You're reading: M&A market has already recovered, now is a ‘great time to invest’

In this Kyiv Post interview, Avellum law group managing partner Mykola Stetsenko says that merger and acquisition activity has recovered from the plunge experienced during the 2009 global recession and continues to grow steadily.

Kyiv Post: Do you expect the Ukrainian merger and acquisition market to make a near-term recovery to pre-crisis levels? If so, when and what sectors will be most attractive?

Mykola Stetsenko: In our view, the M&A market has already recovered and, in fact, activity is on the rise across many sectors. Further consolidation continues in the agriculture sector. Fast-moving consumer goods, telecoms and real estate are also very active.

KP: If European banks were big buyers of Ukrainian assets before the crisis, who are the main buyers on the market today, who will be buying in coming years and what countries are they from?

MS: Private equity investors are very active now largely due to lack of capital markets opportunities for Ukrainian issuers. However, we also see some Western strategic investors and cash-rich Ukrainian investors searching for under-valued opportunities. There is moderate interest from Russian investors, but I would not overestimate it.

KP: For the selling side, is now an optimal time for a Ukrainian business owner to sell? Or would it be best to wait a year or two?

MS: In my view, if the business is strong and has enough working capital, it is not a good time to sell now. Recovery of capital markets for Ukrainian issuers (initial public offerings and Eurobonds) will bring better pricing opportunities.

However, now is a great time to consolidate and if a business has surplus cash to spend, it should seriously consider increasing its market share, vertical integration or diversification.

KP: For the buying side, is now an optimal time to for a foreign investors to buy an asset in Ukraine, or would it be best to wait a year or two?

MS: Now is a great time to invest in Ukraine, if Ukraine’s risk profile as a country is acceptable to the investor. The government is gradually deregulating the economy. The business environment is bound to improve in the mid-term.
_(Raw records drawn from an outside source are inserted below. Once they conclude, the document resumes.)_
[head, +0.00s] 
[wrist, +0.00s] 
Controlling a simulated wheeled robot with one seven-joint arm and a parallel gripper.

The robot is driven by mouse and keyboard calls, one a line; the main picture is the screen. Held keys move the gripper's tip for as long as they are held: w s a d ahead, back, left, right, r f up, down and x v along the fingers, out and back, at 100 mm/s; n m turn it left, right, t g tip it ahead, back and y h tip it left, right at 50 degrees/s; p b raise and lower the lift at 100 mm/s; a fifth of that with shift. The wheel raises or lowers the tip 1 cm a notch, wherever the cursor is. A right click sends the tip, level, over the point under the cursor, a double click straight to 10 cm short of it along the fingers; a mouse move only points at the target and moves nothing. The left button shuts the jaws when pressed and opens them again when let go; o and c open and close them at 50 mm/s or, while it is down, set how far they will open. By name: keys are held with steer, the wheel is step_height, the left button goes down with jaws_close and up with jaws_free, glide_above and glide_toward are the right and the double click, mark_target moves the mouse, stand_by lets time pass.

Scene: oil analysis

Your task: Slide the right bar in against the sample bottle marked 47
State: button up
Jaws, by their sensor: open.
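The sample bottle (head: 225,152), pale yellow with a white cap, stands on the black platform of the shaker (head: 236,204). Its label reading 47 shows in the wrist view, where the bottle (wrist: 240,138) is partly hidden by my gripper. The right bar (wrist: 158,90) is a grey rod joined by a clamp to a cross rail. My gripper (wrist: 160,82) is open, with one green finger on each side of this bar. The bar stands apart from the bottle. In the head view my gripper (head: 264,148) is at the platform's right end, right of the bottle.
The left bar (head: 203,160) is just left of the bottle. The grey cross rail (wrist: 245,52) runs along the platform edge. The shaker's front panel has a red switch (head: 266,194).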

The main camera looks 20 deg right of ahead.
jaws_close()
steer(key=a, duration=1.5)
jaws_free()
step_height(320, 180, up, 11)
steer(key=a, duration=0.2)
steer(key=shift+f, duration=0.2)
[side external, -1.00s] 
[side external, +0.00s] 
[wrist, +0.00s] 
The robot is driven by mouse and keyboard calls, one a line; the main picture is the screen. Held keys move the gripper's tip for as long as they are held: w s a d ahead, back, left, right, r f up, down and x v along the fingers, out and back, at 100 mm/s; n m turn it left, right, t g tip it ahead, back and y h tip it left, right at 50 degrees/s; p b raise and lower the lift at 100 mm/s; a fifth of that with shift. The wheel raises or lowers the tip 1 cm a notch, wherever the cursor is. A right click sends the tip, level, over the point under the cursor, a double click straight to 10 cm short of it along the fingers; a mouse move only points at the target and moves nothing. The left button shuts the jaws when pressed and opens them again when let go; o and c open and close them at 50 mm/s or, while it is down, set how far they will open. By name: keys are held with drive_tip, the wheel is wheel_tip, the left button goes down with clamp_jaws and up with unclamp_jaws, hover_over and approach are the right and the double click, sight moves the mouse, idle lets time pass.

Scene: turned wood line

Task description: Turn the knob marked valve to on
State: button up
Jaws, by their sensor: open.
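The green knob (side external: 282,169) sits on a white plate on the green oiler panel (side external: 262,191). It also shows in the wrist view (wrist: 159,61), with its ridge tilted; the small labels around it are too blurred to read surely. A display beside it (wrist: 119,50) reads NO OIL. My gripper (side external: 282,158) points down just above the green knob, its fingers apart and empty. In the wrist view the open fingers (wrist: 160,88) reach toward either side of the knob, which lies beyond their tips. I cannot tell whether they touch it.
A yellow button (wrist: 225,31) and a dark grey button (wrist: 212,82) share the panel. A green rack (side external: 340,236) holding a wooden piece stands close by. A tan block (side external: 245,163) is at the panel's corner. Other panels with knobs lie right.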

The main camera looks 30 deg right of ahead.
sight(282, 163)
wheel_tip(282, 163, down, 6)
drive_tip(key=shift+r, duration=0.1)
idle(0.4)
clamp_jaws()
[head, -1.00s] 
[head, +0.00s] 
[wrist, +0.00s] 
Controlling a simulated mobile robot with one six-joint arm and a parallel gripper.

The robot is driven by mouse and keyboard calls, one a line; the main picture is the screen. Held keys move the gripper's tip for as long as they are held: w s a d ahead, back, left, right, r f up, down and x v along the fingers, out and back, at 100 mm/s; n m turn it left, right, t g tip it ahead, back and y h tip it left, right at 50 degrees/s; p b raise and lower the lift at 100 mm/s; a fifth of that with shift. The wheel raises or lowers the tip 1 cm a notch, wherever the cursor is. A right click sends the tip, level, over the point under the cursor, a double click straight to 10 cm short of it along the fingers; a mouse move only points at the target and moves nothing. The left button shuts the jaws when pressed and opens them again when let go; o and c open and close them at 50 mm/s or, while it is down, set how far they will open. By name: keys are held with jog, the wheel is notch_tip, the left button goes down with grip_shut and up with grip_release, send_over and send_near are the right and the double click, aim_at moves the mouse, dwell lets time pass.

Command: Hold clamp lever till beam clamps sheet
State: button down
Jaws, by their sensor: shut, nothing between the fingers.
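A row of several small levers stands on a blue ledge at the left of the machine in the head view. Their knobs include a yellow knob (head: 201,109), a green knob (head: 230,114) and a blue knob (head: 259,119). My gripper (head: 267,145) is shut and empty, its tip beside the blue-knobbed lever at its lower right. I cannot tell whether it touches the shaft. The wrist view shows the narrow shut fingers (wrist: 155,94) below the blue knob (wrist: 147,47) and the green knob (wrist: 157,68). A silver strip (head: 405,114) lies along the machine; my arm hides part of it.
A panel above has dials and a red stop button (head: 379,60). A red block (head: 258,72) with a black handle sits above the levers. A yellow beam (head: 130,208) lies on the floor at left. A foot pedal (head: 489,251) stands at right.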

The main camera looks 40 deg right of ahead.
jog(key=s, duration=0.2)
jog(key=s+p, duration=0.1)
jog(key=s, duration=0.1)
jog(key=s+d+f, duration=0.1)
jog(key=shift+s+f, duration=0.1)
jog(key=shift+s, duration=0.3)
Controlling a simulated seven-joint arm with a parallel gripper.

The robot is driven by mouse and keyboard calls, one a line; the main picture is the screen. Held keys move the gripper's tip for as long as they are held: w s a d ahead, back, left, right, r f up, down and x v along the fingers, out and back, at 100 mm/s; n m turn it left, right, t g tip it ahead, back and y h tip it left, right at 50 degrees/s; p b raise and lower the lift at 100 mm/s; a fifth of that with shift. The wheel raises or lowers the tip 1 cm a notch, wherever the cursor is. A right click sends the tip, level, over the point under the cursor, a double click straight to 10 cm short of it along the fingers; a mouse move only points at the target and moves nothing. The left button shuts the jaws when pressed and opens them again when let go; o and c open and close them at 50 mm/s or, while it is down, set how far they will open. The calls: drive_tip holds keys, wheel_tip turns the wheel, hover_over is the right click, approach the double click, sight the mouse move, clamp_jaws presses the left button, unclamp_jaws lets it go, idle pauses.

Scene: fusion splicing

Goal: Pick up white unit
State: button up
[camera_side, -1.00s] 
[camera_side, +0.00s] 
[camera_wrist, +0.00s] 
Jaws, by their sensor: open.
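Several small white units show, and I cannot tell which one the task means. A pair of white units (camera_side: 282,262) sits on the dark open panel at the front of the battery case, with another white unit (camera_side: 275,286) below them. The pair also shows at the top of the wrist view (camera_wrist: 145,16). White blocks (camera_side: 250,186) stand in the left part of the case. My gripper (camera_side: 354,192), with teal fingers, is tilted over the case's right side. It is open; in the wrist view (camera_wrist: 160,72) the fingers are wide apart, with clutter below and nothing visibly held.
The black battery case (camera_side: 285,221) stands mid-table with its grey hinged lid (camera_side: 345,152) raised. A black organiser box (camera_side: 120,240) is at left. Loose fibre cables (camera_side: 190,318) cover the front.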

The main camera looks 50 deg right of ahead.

Entering the Ukrainian market now will inevitably allow the foreign investor to reap all the benefits of a pioneer.

KP: Could you identify the top five strategies and hands on changes domestic business owners should start adopting today to ensure they can maximize the sale price of their assets to an investor in the future?

MS: Create a transparent and consolidated corporate structure for the group. Start preparing regular IFRS accounts on a consolidated basis. Do pre-sale financial and legal due diligence to uncover and resolve all hidden problems. Employ western educated top management. Hire a reputable investment bank to develop a corporate finance strategy for the business.

KP: What are the top five risks investors face when buying assets in Ukraine and what strategies and measures can they adopt to main ensure that they get a fair price for assets bought in Ukraine while minimizing risks of potential problems related to the assets?

MS: The main risks are the general regulatory environment and bureaucracy. Deal with this by hiring Western-educated or trained management and engage in active dialogue with the government of Ukraine.

Another risk is the unpredictable court system. Minimizing risks in this area can be achieved with proper internal controls and regular external legal audits. To avoid problems related to an unclear history of an asset, get a proper legal and financial audit at the very beginning.

Avoid unreliable partners. Thoroughly check the identities and reputations.

As for unfair competition, clearly communicate such problems to the highest levels of Ukrainian government.